Panitia Komuni Pertama 2015 bersama para Pembina BIA (Bina Iman Anak) menyadari hal ini. Maka, mereka tidak hanya menyiapkan anak-anak secara teknis untuk menerima Sakramen, tetapi juga membekali mereka dengan pemahaman mendalam tentang identitas diri dan relasi personal dengan Yesus. Pertanyaan mendasar seperti “Siapa Aku?” dan “Siapa Yesus bagi hidupku?” menjadi titik tolak pembinaan.

Pada 23–24 Mei 2015, sebanyak 81 anak dan orang tua mengikuti rekoleksi bersama di Griya Alam, Ciganjur. Tempat yang tenang dan alami ini menjadi ruang kontemplatif untuk menyelami kehadiran Yesus secara lebih intim.
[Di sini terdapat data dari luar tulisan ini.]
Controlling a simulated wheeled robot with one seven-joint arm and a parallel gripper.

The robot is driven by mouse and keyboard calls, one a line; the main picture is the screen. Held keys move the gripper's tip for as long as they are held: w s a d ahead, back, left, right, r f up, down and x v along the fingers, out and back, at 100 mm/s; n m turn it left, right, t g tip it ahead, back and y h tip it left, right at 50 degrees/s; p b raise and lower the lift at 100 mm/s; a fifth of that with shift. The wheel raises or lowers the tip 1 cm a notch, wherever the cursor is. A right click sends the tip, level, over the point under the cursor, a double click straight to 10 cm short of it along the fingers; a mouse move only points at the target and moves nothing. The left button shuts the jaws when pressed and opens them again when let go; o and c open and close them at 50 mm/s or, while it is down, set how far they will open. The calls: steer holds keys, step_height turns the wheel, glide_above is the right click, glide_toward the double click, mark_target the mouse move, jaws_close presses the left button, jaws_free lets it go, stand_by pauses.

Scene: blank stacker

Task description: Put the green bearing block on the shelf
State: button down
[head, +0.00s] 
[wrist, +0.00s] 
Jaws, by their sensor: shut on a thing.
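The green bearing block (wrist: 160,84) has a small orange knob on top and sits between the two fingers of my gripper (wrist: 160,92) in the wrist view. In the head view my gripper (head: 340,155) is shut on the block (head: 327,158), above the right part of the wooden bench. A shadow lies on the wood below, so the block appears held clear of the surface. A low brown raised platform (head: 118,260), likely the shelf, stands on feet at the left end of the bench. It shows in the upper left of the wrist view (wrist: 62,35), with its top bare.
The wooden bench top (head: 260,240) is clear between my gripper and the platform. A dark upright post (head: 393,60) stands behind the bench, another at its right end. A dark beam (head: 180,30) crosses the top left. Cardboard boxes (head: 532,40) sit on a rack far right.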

Materi rekoleksi disusun dengan pendekatan holistik: “Siapa Saya”, “Saya dan Gereja”, “Saya dan Ekaristi”, serta “Saya dan Keluarga”. Sementara para orang tua diajak untuk merenungkan kembali janji pernikahan mereka bersama Romo Yosef Tote, OFM, dan memperdalam peran mereka sebagai pendidik iman melalui sesi “Katolik Parenting” oleh RD Alfonsus Sutarno.

Rekoleksi ini bukan hanya tentang transfer pengetahuan, tetapi tentang transformasi hati. Anak-anak diajak mengenal Gereja bukan sebagai institusi semata, tetapi sebagai rumah iman. Orang tua diajak menyadari bahwa pendidikan iman bukan tugas eksklusif para katekis, melainkan panggilan hidup mereka sendiri.

Sebagai seorang advokat dan aktivis kerasulan awam, saya melihat bahwa pendidikan iman anak adalah investasi jangka panjang Gereja. Di tengah tantangan sosial, ekonomi, dan budaya yang kompleks, anak-anak Katolik harus dibekali dengan akar iman yang kuat agar kelak mereka tidak mudah goyah. Gereja tidak boleh hanya menjadi tempat sakramen, tetapi harus menjadi komunitas pembentuk karakter Kristiani.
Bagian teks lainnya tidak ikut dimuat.